Let me start off with a backgrounder before I get down to some generalized observations.
The Facebook post where I made the generalized comments concerned the particular episode, referred to and linked, below. I too had come across reports of this incident. Typically, particularly for Indian news, I would usually check and skim 2-3 sites from a shortlist of what I consider reasonably credible sites, both Indian & international. While I have been reading most of the news over the internet for almost 2 decades now, news aggregator apps which have got progressively better over the years, meet my needs beautifully once I customize & tweak them to show what typically I would like to see / read.
Getting back to this item, after I skimmed a couple of sources carrying the story, I didn't know much better since there were some contradictions and inherent conflicts in the versions I perused. I saw no need to share it because a) I'm not a newscaster or some journo tasked to propagate news on SM networks and b) incidents of this kind are a dime a dozen in Indian news networks and since India has such a cavalier and almost indifferent attitude about loss of lives through accidents, calamities or planned attacks (even the news about 60 men, women & children being mowed down by an onrushing train while they were lounging on train tracks, watching an annual Ram Lila event, disappeared after about 2 -3 news cycles), they usually do not form part of the collection of topics that I am typically interested to share with my observations & insights for whatever they are worth.
8 year old madrasa student killed during brawl in south delhi
I noticed that in a highly polarized, trust-deficit & hate-filled environment that India's Modi administration has created so successfully over the last 4.5 years of its existence, this unfortunate incident quickly took on communal, religious and minority-persecution overtones on SM. Could some of it be true? Like I said, I have no idea really because while news items like the one attached don't say so expressly, some other news items contradict this version somewhat. On to the general observations below:
Some of the posts and comments that SM users may be seeing about this incident are typical of the ugly underbelly of the internet and social media networks. I have no knowledge of the episode that is alluded to, other than some media reports which seemed conflicting to me. However instant expertise, punditry, judgements and (conspiracy) theories on most topics are rampant across the internet & across SM networks and often act as the trigger for misinformation & fake news. In a polarized environment, fact checks, even if publicized widely, have pretty limited effectiveness because most people subconsciously believe what they want to believe in the first place.

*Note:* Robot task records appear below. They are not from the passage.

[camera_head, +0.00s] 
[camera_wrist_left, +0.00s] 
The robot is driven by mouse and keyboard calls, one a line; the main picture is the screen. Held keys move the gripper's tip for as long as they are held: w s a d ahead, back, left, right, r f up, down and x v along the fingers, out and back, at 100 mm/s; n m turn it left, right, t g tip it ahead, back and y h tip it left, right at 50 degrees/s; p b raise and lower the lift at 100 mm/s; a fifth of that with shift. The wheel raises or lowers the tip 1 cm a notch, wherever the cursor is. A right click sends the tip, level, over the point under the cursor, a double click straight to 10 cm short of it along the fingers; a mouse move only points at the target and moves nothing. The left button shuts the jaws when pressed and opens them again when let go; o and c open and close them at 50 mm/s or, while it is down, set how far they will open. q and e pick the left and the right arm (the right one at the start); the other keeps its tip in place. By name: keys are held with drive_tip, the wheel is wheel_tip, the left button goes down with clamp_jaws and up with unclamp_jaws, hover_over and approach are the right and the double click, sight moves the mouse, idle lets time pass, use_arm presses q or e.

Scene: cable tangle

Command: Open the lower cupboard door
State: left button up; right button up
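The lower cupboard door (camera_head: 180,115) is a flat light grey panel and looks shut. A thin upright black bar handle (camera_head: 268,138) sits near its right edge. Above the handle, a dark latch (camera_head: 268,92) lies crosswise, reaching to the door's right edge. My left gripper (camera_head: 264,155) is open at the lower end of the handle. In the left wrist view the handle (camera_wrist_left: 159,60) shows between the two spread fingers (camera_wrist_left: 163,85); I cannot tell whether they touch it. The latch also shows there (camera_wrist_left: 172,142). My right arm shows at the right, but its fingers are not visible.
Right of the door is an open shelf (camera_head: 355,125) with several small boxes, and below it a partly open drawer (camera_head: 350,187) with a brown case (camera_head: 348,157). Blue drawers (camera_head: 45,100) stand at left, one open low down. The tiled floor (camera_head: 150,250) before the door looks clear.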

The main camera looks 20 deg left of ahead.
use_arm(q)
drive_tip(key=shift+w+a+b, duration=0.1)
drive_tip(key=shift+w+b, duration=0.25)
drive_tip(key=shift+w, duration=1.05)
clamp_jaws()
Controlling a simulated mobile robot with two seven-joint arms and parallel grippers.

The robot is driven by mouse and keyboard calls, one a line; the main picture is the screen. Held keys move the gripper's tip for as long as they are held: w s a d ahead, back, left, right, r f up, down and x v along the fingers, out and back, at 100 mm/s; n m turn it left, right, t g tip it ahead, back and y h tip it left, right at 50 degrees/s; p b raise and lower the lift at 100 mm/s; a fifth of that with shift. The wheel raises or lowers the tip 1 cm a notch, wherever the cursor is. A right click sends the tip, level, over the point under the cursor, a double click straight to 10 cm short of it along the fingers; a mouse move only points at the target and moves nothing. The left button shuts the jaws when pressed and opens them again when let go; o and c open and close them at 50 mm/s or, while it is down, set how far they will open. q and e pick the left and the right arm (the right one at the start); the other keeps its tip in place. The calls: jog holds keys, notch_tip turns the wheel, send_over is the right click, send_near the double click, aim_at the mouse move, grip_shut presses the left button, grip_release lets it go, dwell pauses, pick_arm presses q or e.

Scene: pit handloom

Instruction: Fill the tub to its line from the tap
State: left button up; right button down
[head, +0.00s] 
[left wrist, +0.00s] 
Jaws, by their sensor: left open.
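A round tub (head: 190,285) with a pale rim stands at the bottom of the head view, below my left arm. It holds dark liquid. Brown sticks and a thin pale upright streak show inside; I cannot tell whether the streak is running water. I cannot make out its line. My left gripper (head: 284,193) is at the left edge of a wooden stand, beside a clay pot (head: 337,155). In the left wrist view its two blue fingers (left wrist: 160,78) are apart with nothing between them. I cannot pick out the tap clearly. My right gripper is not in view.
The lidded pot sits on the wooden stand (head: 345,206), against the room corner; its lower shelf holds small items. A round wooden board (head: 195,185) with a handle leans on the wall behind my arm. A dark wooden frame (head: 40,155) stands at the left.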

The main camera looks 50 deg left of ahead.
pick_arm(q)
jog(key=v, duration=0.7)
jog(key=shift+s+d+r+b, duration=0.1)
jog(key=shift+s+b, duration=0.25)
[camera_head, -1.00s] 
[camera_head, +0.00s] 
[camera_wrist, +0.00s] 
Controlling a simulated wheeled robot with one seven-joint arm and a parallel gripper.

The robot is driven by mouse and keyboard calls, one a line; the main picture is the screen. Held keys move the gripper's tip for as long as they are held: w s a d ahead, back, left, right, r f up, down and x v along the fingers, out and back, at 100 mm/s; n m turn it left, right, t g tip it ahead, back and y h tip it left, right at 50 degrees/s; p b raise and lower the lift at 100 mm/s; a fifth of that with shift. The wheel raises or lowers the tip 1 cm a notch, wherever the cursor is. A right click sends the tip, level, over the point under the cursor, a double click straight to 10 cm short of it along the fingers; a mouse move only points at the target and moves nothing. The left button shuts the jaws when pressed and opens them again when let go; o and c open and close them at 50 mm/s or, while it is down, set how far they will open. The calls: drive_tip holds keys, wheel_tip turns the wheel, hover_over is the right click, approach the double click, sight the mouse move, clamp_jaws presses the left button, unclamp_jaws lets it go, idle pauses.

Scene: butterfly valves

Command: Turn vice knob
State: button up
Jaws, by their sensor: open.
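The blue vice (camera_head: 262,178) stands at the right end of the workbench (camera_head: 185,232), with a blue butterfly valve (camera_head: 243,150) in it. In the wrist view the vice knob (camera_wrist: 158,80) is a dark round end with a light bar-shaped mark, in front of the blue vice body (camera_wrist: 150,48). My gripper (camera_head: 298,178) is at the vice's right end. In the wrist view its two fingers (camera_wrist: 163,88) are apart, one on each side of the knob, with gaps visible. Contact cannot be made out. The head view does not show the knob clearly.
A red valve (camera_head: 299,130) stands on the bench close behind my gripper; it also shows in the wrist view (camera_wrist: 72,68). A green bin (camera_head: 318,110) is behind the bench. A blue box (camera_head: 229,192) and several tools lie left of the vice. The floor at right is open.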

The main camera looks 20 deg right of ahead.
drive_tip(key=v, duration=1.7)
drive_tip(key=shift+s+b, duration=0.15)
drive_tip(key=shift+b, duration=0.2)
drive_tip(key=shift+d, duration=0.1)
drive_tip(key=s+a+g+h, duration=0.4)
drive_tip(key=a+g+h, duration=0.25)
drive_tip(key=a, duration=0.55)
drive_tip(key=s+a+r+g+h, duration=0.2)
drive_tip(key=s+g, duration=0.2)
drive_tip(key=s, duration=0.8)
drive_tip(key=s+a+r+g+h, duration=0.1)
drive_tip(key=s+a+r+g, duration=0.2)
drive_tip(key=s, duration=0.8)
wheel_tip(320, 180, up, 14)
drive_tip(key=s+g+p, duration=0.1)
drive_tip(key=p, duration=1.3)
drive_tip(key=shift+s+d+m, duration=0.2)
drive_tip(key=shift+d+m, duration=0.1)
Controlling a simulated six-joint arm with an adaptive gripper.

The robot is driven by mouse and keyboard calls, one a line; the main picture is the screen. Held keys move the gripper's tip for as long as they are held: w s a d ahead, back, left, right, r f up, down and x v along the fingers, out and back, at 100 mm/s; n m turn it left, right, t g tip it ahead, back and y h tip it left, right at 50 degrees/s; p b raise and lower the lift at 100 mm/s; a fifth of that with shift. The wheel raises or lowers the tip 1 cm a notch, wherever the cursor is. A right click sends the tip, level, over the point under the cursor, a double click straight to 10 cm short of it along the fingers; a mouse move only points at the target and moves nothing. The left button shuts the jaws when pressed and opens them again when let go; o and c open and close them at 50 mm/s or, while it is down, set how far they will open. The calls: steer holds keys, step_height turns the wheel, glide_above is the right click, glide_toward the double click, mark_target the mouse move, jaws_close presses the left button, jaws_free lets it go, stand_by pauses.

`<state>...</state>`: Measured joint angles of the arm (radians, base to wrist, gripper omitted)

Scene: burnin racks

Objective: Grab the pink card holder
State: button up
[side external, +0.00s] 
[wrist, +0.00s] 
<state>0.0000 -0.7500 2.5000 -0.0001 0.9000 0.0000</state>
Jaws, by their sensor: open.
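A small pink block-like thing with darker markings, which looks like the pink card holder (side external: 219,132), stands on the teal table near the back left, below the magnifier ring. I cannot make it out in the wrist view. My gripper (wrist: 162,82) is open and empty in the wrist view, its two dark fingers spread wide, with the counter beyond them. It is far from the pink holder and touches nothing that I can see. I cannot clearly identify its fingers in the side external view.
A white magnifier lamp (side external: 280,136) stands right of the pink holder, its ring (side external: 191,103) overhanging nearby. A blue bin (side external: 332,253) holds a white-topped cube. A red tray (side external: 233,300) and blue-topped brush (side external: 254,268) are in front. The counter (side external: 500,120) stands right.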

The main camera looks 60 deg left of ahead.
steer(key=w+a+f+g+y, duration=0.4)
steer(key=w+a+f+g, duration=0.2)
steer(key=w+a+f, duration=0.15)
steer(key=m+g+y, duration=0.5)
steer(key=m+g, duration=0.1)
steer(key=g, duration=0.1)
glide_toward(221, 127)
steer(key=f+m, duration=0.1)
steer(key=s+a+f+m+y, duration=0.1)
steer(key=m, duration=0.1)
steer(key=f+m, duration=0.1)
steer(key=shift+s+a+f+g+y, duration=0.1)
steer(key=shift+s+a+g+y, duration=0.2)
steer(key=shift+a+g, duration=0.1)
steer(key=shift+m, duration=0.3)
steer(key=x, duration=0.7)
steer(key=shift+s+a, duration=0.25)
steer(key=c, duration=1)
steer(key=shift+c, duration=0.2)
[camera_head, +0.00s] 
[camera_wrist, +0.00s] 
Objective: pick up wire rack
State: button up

There is substantial research and analysis available to show that instead of making people happy, SM often has much the opposite effect of making them miserable. Also those revelling in the ripple effect of 'likes', reshares & comments don't quite realize that the many algorithms governing the news feed ensure that even a public post is just about visible to barely 10% of the followers, unless the user chooses to 'promote' the post.
In the recently launched book 'Anti-social media: How Facebook Disconnects Us and Undermines Democracy' by Professor Siva Vaidhyanathan, Director of the Centre of Media and Citizenship, University of Virginia, the author critiques the growth and evolution of Facebook and the threat it poses to us all. Select excerpts below, detail this further.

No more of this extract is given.